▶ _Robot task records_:
::::::::::

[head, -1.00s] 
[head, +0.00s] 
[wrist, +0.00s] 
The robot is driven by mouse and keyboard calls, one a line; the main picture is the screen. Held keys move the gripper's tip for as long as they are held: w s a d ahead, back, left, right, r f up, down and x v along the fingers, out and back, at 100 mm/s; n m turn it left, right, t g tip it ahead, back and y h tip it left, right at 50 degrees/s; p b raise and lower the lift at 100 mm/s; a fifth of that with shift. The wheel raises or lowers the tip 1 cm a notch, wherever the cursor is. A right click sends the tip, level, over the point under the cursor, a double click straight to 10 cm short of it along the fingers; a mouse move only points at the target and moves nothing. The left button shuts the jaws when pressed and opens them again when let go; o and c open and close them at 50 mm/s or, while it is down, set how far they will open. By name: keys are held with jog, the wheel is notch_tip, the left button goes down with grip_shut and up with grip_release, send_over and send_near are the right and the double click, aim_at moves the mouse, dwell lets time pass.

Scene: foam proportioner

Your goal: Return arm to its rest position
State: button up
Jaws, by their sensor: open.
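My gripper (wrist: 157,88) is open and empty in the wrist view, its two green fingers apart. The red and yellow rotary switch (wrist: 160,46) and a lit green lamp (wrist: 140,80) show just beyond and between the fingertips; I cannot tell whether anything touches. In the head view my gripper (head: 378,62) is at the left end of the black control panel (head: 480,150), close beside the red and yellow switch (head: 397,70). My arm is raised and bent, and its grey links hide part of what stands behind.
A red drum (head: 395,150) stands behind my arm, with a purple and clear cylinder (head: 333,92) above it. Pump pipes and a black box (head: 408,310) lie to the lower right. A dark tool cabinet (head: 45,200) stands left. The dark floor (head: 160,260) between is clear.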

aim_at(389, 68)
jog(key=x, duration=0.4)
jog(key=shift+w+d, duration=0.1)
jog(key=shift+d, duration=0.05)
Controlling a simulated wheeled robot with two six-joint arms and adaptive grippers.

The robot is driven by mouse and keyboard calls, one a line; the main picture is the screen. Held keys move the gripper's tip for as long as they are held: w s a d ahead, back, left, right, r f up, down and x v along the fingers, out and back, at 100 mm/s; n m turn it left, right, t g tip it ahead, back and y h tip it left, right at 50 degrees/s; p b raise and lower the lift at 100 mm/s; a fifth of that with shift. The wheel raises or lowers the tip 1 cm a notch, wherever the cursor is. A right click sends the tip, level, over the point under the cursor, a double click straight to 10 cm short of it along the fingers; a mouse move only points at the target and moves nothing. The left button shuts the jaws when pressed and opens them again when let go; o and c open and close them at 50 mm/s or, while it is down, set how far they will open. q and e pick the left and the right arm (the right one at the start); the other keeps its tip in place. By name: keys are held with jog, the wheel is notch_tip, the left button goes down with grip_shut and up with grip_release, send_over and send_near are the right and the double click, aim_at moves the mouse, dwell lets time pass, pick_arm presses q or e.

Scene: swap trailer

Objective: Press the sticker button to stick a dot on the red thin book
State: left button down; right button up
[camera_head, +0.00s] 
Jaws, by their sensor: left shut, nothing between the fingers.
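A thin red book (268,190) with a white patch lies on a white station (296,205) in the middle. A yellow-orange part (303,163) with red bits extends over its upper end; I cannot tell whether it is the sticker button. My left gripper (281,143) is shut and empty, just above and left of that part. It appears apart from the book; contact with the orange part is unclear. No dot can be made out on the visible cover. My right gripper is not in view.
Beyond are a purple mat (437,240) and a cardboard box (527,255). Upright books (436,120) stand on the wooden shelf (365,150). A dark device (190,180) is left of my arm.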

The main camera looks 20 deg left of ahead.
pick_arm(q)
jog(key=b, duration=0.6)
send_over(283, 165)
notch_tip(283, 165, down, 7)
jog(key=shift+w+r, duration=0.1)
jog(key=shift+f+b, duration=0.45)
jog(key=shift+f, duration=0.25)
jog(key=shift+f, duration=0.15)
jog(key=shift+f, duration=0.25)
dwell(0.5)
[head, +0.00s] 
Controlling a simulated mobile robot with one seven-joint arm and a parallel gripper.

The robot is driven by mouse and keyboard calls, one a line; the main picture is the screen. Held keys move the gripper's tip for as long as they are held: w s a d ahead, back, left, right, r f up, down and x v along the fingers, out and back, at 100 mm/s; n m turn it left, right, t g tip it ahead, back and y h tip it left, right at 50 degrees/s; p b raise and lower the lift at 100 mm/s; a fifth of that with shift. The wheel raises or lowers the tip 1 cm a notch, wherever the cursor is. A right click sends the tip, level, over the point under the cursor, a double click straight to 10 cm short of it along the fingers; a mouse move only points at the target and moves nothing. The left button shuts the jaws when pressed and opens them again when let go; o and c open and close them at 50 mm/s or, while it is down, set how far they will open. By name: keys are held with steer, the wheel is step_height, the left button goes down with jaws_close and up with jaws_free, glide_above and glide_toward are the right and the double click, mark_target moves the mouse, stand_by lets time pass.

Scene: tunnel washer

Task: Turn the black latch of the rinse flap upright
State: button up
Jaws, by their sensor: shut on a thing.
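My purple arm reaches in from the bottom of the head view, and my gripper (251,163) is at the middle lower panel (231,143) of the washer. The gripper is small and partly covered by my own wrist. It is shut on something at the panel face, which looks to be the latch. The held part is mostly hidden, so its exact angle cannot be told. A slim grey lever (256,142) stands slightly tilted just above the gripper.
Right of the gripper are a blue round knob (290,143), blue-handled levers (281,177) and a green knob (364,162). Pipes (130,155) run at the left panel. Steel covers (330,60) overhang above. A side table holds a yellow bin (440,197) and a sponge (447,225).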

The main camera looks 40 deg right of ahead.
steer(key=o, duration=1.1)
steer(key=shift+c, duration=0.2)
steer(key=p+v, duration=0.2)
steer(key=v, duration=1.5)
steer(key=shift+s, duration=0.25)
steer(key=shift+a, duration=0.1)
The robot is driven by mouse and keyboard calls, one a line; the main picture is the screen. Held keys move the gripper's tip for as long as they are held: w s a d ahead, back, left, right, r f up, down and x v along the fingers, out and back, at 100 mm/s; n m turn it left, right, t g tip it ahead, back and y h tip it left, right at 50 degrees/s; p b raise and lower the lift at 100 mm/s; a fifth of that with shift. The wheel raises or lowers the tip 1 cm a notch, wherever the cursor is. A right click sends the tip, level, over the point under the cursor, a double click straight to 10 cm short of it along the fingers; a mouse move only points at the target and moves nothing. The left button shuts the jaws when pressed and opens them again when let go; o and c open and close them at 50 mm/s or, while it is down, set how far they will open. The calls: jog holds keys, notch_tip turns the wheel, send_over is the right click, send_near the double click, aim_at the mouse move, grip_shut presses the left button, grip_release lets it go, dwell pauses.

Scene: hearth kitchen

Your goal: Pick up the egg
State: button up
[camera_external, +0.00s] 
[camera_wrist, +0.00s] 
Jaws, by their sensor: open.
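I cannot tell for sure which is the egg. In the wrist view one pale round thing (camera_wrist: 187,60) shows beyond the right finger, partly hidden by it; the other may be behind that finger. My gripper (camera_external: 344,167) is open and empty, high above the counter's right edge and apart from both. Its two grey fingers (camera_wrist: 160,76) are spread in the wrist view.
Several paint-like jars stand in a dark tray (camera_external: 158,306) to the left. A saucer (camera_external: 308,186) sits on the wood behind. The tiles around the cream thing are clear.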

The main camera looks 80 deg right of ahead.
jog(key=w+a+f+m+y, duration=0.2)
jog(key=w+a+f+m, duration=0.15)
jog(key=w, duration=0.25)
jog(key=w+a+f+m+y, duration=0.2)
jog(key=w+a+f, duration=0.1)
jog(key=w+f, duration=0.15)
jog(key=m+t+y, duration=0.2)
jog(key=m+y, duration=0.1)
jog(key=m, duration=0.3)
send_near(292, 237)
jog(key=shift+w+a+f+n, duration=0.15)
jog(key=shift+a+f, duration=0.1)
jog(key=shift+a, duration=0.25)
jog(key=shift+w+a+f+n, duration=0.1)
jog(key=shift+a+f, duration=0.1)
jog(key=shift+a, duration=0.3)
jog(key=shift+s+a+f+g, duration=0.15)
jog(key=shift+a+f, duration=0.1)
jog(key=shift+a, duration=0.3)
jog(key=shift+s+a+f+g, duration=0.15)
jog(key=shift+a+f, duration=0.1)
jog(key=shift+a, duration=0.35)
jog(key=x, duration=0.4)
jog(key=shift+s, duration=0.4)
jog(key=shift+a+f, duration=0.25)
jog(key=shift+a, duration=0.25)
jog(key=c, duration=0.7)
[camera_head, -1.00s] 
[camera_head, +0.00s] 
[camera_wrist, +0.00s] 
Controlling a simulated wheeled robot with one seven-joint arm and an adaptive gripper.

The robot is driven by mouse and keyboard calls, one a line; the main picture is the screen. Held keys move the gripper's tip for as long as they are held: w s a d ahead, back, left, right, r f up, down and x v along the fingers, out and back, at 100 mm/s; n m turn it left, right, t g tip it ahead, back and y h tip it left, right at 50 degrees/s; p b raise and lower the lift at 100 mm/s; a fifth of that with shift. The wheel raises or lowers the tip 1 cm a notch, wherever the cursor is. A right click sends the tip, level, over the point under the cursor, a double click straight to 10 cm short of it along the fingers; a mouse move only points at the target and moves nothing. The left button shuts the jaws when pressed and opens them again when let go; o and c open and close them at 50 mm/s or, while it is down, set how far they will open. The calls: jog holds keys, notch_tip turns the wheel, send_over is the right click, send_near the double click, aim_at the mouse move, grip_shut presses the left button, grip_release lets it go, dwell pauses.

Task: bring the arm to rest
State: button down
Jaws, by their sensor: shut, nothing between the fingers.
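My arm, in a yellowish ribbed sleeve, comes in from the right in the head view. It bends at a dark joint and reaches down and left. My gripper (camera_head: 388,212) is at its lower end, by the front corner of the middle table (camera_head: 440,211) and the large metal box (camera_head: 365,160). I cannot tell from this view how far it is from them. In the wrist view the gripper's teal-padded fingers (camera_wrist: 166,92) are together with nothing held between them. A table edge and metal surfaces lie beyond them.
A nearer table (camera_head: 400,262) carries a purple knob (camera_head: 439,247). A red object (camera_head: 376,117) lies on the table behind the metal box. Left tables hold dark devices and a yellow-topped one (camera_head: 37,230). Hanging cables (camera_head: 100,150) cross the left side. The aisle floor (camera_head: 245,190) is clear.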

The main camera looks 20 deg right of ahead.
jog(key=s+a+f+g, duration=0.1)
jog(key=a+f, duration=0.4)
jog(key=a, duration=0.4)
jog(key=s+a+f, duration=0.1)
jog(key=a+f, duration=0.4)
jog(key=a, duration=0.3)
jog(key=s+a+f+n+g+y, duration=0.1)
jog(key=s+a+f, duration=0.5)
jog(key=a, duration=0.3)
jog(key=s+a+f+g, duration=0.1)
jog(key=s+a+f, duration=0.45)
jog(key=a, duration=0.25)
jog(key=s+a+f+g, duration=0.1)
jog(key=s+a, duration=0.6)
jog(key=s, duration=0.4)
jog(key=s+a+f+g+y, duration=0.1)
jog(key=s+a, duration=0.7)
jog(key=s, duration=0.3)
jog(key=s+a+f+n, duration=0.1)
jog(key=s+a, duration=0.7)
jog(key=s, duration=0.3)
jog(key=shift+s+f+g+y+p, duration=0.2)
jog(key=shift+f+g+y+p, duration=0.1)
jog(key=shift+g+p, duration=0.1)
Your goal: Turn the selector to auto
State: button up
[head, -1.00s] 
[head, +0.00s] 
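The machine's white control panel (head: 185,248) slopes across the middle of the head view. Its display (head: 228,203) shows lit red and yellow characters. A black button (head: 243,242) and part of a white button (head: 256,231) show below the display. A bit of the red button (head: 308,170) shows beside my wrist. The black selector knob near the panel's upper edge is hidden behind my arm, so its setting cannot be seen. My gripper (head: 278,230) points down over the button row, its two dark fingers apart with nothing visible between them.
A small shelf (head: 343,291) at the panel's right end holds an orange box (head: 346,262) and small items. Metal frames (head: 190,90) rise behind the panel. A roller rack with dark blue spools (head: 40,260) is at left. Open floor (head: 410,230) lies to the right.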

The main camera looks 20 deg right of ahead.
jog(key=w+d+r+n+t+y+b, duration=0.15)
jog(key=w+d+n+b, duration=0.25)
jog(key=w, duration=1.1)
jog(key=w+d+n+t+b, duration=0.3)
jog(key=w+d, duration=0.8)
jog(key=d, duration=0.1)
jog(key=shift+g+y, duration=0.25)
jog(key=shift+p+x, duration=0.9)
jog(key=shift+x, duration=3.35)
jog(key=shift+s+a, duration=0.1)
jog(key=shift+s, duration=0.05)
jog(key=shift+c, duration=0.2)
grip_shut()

::::::::::

▶ _What to do_: Report how many lines above hold the string "seven", giving nothing but the number.

▶ _The completed task_: 2